- Take information architecture beyond hierarchical site maps and explore some of the real challenges facing sites today.
- Consider navigation menus more rigorously, without them turning into the junk drawer of your web site.
- Establish ground rules for creating gallery or index pages that point to content to avoid clutter.
- Understand what techniques most effectively explain the site's underlying structure to visitors.
A few years ago, Dan Brown was working on a project to update the design of a marketing web site for a high-tech company. Despite his client’s buy-in, Dan was asked to write up a detailed rationale. How had he made the structural decisions? In composing the justification, Dan realized he was drawing up on some industry wisdom, culled from different sources and honed by his experience.
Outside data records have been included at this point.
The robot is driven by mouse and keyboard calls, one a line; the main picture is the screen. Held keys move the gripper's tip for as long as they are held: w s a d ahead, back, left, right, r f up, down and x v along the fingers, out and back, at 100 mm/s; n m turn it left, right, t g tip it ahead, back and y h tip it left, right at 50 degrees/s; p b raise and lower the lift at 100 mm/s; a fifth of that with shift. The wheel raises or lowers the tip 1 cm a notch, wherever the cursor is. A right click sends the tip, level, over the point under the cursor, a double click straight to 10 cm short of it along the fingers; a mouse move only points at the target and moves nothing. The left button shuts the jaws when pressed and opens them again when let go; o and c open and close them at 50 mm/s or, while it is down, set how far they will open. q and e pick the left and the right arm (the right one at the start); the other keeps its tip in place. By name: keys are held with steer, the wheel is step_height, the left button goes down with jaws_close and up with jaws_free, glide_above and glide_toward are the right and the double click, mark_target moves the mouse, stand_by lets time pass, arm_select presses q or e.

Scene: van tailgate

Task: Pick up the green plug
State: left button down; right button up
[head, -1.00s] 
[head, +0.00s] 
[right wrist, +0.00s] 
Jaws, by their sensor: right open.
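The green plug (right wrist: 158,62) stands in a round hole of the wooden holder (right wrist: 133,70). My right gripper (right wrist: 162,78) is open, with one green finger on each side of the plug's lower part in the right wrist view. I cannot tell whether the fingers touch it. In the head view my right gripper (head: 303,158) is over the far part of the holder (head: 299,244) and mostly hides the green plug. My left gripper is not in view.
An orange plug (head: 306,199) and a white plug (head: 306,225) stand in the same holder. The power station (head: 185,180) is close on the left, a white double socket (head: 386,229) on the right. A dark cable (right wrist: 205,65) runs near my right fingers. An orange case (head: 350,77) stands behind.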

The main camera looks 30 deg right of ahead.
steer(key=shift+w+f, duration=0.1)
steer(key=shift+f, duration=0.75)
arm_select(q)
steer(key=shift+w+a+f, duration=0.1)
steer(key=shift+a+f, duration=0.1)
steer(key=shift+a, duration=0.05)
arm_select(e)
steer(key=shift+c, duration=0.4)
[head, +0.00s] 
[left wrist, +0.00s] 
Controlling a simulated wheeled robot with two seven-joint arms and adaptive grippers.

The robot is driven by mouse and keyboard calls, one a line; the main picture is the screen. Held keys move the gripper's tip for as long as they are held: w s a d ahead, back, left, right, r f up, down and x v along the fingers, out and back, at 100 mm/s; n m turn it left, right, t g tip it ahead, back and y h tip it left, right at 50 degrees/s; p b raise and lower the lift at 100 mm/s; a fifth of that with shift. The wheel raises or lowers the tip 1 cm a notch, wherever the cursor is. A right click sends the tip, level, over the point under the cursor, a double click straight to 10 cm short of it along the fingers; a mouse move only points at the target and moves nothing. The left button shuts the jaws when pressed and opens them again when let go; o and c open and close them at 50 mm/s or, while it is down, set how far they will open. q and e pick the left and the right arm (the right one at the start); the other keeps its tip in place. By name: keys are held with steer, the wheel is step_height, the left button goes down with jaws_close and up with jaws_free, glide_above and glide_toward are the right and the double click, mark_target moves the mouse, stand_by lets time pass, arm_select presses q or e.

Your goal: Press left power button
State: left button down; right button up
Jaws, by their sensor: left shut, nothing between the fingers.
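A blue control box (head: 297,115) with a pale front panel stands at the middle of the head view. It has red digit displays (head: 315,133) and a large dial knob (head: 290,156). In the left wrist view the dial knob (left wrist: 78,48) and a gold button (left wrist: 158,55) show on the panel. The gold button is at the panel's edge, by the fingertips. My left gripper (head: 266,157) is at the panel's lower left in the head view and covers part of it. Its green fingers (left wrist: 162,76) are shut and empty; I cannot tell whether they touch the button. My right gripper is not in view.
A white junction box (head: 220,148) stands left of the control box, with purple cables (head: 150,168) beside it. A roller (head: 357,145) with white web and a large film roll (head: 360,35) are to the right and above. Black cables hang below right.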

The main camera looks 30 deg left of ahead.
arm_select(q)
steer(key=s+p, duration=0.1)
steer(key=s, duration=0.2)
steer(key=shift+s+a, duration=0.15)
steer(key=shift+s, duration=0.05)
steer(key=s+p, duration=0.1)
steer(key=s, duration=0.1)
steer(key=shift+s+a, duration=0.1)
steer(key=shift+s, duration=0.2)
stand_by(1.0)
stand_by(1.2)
Dan arrived at a handful of principles that pervade his work.
While IA may still be in its infancy relative to other fields of design, there are things we know about a site’s structure that must guide the design process. Because they are somewhat universal and uncontroversial, Dan calls them principles. At best, each of these five principles establish a standard and at least they offer a starting point for designers.
Information architecture deals with all levels of design, everything from abstract mental models and concrete navigation labels. This breadth yields a range of principles, from those dealing with how to think about content to those that suggest how to embed navigation into page designs. The principles of information architecture form less of a cohesive theory of IA. It's more of a loose set of best practices, flexible and adaptable for a variety of situations.
One of the five principles, for example, is to anticipate that your site’s visitors won’t enter through the home page. Half the users access it through search, to quote one infamous statistic, coming to an internal pages instead of the home page. This means that every page needs to play the role of home page, showing visitors what they can expect to see on your site beyond the single page in front of them. How do you know what parts of the site to expose on every page? Show too little and users may not get a sense of the breadth of the site, bouncing away without considering what else they might find. Show too much and the purpose of the page gets lost, burying the content amidst a sea of links and menus.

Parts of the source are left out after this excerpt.